The Fairtrade Minimum Price for cocoa seems to run much more in parallel with, rather than as alternative to, the price set on the world market. In the absence of derivation specifics (which are not given in either the Fairtrade Standards for Cocoa, which detail the commodity-specific price floor and premium, nor the global Minimum Price and Premium Table), the Fairtrade Minimum Price seems to be a sort of average of world market prices, moving irregularly upwards as market prices also rise. Of course, because agricultural commodities are subject to large price fluctuations, from year to year or even over the course of a single growing season, by guaranteeing a minimum price over the long term, Fairtrade does introduce a degree of security into a volatile system, smoothing budgetary forecasts and guaranteeing a certain amount of revenue. If the market price should fall below $2000 in the coming months, Fairtrade certification would protect participating cooperatives. Yet in practice, the Fairtrade Minimum Price has not, at least in recent years, demonstrated a meaningful alternative to the trade terms set on the world market.
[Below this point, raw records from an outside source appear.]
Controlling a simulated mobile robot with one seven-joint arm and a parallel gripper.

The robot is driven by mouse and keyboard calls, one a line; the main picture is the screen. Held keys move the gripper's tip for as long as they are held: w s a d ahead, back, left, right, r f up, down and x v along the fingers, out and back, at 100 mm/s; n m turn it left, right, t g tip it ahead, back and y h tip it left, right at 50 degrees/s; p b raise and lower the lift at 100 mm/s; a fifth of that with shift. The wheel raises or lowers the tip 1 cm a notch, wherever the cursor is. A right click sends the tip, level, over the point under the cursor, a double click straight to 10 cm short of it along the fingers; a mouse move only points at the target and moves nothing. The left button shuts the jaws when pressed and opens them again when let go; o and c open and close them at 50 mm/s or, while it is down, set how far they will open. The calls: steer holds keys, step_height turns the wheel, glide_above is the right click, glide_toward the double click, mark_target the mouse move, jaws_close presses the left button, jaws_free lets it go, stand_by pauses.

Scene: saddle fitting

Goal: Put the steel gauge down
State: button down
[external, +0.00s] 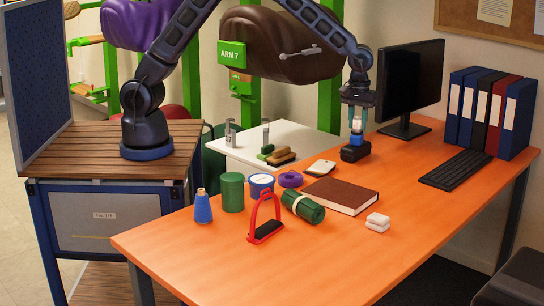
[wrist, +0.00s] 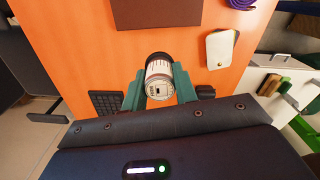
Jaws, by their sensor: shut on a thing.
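My gripper (external: 356,122) is over the back of the orange table, left of the monitor, pointing down. In the wrist view its green fingers (wrist: 160,92) are shut on a short cylinder (wrist: 159,80) with a white and red label and a dark far end. The cylinder does not look like a plain steel gauge. A dark blue and black block (external: 355,151) shows right below the fingers; I cannot tell whether it touches the cylinder. A grey metal tool (external: 300,52) shows against the brown saddle at the back; I cannot tell whether it is the gauge.
The brown book (external: 340,194), white card (external: 320,167), green roll (external: 303,206), red stirrup (external: 265,220) and keyboard (external: 455,170) lie around the table (external: 350,260). The monitor (external: 409,85) stands close to my gripper's right. Bare table lies between book and keyboard.

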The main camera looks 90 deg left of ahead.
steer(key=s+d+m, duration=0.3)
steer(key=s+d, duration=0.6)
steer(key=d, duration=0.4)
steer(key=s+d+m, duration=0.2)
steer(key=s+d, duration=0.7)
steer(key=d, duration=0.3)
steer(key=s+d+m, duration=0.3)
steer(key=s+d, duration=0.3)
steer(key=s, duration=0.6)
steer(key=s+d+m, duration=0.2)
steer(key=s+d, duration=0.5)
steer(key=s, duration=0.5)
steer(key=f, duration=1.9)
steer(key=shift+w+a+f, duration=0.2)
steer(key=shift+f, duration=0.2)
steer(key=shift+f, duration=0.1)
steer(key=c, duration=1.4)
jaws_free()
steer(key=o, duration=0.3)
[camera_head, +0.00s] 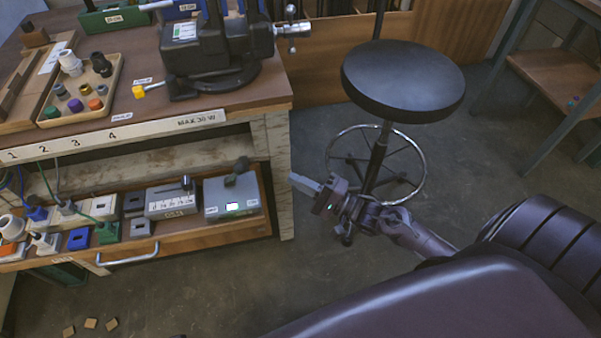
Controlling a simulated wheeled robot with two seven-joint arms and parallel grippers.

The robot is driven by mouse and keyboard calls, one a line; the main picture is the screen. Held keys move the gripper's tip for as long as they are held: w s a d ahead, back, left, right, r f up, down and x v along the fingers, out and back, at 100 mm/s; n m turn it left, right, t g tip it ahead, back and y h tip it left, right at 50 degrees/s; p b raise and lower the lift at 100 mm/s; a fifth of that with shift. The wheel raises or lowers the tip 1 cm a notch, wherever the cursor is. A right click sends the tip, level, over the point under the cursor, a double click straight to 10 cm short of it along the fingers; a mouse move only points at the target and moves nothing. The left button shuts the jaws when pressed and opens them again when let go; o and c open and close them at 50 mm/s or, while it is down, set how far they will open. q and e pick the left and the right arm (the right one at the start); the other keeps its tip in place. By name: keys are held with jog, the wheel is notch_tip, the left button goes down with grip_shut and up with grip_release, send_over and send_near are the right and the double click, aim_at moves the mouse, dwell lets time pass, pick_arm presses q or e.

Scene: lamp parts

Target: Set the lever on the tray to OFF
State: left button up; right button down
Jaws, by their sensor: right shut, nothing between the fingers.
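The wooden tray (190,243) is a pulled-out drawer under the workbench, with a metal handle at its front. ON and OFF marks are too small to read. My right gripper (294,181) is shut and empty, just right of the bench's corner leg, clear of the lever and the box. My left gripper is out of view.
A grey slider box (172,202) stands left of the lever box, with plugs and sockets farther left. The bench leg (279,170) stands between my gripper and the tray. A round black stool (403,80) stands behind my gripper. A vise (215,50) sits on the bench top.

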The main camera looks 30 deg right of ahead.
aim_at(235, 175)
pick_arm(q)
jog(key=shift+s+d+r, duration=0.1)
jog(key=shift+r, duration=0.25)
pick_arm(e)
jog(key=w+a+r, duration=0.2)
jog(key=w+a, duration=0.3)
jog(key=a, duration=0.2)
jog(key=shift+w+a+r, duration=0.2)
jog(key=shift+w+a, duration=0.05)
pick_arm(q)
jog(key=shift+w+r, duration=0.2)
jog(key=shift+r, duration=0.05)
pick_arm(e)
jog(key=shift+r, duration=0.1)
Note: I calculated world market prices using the ICCO Monthly Averages of Daily Prices, available on the ICCO website, http://www.icco.org/statistics/monthly.aspx


Clay, if IMO does ever provide justification to you for its pricing scheme, or make known how much was paid out in the social premium last year, I'd love to hear about it. It seems to me a stagnant model that lacks a true vision for change.